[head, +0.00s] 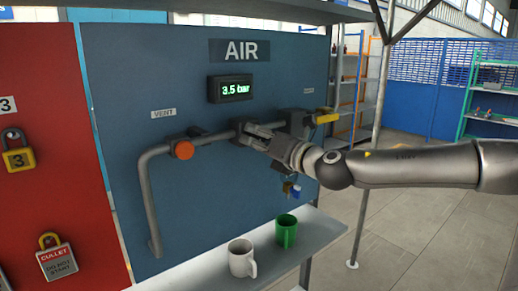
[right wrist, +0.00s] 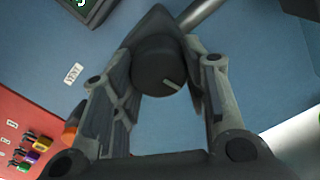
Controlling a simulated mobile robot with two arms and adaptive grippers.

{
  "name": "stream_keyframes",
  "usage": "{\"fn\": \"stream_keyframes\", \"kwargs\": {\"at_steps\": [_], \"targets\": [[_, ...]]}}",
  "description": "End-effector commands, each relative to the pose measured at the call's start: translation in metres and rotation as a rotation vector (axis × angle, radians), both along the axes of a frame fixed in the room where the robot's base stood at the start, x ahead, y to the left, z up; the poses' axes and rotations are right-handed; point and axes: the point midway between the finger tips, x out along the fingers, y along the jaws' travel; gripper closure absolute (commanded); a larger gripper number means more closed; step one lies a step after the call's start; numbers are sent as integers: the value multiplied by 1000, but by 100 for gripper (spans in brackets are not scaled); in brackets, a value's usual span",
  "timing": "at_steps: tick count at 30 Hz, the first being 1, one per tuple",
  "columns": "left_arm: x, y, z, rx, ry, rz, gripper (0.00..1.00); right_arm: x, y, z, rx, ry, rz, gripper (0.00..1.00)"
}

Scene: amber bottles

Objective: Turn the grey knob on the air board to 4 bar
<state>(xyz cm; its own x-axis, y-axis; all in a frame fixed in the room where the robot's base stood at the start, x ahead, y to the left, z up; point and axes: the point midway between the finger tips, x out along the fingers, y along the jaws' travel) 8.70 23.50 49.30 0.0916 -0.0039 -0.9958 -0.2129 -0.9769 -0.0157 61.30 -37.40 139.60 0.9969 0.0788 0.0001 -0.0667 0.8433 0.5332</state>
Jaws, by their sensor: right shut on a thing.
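The blue air board (head: 200,90) carries a sign reading AIR. The dark grey knob sits on the pipe below the display and is mostly hidden behind my gripper in the head view. In the right wrist view the knob (right wrist: 160,66) shows round, with a light pointer line toward its lower right. My right gripper (head: 252,132) comes in from the right and is shut on the knob, with one finger on each side of it in the right wrist view (right wrist: 160,65). My left gripper is not in view.
An orange vent knob (head: 183,149) sits left on the pipe (head: 152,200). A yellow-handled valve (head: 327,115) is to the right. A white mug (head: 241,258) and green mug (head: 286,231) stand on the shelf below. A red board (head: 45,110) with padlocks stands left.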

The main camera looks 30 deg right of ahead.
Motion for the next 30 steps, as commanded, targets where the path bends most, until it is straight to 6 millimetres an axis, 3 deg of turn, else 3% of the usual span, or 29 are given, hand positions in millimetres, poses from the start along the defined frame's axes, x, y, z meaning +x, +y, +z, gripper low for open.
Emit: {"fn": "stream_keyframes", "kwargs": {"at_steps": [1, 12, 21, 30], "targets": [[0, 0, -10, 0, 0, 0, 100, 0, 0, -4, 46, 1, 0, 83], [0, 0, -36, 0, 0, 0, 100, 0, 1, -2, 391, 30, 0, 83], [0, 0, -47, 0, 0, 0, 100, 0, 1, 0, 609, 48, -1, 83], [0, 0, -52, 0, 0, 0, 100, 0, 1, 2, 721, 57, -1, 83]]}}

-------------------------

DIRECTIONS FOR THIS TASK: Set the listing down in full and exactly. Pictures within it should not appear in the copy.

RESULT FOR THIS EXERCISE:
[head, +0.00s] 
[right wrist, +0.00s] 
Controlling a simulated mobile robot with two arms and adaptive grippers.

{
  "name": "stream_keyframes",
  "usage": "{\"fn\": \"stream_keyframes\", \"kwargs\": {\"at_steps\": [_], \"targets\": [[_, ...]]}}",
  "description": "End-effector commands, each relative to the pose measured at the call's start: translation in metres and rotation as a rotation vector (axis × angle, radians), both along the axes of a frame fixed in the room where the robot's base stood at the start, x ahead, y to the left, z up; the poses' axes and rotations are right-handed; point and axes: the point midway between the finger tips, x out along the fingers, y along the jaws' travel; gripper closure absolute (commanded); a larger gripper number means more closed; step one lies a step after the call's start; numbers are sent as integers: the value multiplied by 1000, but by 100 for gripper (spans in brackets are not scaled); in brackets, a value's usual span",
  "timing": "at_steps: tick count at 30 Hz, the first being 1, one per tuple",
  "columns": "left_arm: x, y, z, rx, ry, rz, gripper (0.00..1.00); right_arm: x, y, z, rx, ry, rz, gripper (0.00..1.00)"
}

Scene: amber bottles

Objective: Turn the grey knob on the air board to 4 bar
<state>(xyz cm; its own x-axis, y-axis; all in a frame fixed in the room where the robot's base stood at the start, x ahead, y to the left, z up; point and axes: the point midway between the finger tips, x out along the fingers, y along the jaws' travel) 8.70 23.50 49.30 0.0916 -0.0039 -0.9958 -0.2129 -0.9769 -0.0157 61.30 -37.40 139.60 0.9969 0.0788 0.0001 -0.0667 0.8433 0.5332</state>
Jaws, by their sensor: right shut on a thing.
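The blue air board (head: 200,90) carries a sign reading AIR. The dark grey knob sits on the pipe below the display and is mostly hidden behind my gripper in the head view. In the right wrist view the knob (right wrist: 160,66) shows round, with a light pointer line toward its lower right. My right gripper (head: 252,132) comes in from the right and is shut on the knob, with one finger on each side of it in the right wrist view (right wrist: 160,65). My left gripper is not in view.
An orange vent knob (head: 183,149) sits left on the pipe (head: 152,200). A yellow-handled valve (head: 327,115) is to the right. A white mug (head: 241,258) and green mug (head: 286,231) stand on the shelf below. A red board (head: 45,110) with padlocks stands left.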

The main camera looks 30 deg right of ahead.
Motion for the next 30 steps, as commanded, targets where the path bends most, until it is straight to 6 millimetres an axis, 3 deg of turn, else 3% of the usual span, or 29 are given, hand positions in millimetres, poses from the start along the defined frame's axes, x, y, z meaning +x, +y, +z, gripper low for open.
Emit: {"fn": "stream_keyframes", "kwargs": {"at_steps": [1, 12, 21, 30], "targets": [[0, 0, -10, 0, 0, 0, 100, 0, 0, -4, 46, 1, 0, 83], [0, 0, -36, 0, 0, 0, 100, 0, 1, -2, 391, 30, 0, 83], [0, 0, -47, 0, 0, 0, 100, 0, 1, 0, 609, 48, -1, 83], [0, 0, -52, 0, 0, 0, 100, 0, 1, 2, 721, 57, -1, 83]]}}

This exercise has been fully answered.